Exercise goal:
Each line of the material must be repeated precisely, with the pictures left out.
Start of Given material
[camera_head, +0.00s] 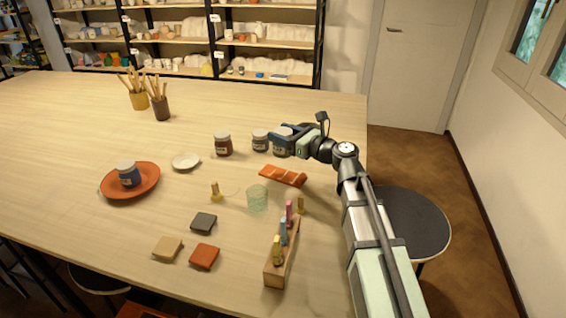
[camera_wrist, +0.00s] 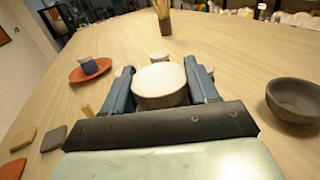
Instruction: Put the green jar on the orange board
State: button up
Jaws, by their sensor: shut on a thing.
End of Given material
Solution for this exercise:
[camera_head, +0.00s] 
[camera_wrist, +0.00s] 
Instruction: Put the green jar on the orange board
State: button up
Jaws, by their sensor: shut on a thing.

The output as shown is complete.